Set problem
What is to be transcribed is the run of lines opening with the one that has "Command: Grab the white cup" and closing with the one that has "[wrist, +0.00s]", and only that run, exactly.

The data
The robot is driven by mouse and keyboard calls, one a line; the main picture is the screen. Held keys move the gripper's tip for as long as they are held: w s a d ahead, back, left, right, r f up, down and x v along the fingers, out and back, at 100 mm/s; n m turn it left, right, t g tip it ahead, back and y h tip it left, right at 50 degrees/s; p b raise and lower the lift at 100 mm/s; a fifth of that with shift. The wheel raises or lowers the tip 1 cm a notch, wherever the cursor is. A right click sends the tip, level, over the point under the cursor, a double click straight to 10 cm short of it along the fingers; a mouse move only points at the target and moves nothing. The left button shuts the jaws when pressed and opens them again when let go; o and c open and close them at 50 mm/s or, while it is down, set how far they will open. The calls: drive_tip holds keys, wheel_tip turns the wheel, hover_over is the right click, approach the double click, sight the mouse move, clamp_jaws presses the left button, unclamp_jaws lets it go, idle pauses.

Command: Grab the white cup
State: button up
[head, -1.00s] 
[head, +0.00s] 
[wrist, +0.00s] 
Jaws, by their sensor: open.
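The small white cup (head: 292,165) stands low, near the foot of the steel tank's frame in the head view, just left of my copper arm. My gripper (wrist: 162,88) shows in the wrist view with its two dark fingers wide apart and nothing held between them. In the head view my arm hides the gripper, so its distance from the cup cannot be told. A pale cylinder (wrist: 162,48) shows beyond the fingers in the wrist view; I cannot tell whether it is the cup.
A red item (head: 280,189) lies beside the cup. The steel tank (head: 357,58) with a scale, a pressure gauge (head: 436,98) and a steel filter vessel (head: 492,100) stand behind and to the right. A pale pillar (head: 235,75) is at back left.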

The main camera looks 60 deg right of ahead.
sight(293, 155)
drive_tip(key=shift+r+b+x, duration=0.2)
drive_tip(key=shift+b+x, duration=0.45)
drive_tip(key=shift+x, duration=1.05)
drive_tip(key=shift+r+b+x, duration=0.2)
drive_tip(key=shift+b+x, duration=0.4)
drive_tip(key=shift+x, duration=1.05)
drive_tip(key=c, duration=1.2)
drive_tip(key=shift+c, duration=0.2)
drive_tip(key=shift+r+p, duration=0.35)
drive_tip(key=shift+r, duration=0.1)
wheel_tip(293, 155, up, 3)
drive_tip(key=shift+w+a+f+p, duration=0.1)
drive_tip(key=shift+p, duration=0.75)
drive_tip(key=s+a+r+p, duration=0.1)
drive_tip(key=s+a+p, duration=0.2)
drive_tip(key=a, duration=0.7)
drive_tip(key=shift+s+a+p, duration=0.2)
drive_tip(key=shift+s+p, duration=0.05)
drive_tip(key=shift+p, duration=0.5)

...

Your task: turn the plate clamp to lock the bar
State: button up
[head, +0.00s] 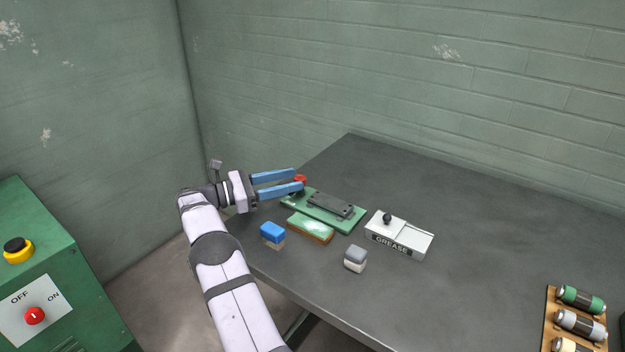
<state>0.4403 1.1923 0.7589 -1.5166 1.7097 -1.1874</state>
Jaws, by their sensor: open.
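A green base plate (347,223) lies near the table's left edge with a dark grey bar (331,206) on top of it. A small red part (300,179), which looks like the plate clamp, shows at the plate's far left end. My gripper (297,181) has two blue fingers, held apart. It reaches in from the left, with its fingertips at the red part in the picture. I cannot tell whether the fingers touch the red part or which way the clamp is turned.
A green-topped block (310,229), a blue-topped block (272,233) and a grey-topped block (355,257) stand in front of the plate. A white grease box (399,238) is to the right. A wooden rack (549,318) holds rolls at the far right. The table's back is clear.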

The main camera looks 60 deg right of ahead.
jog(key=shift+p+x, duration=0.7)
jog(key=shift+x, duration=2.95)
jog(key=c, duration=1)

Solution
Command: Grab the white cup
State: button up
[head, -1.00s] 
[head, +0.00s] 
[wrist, +0.00s] 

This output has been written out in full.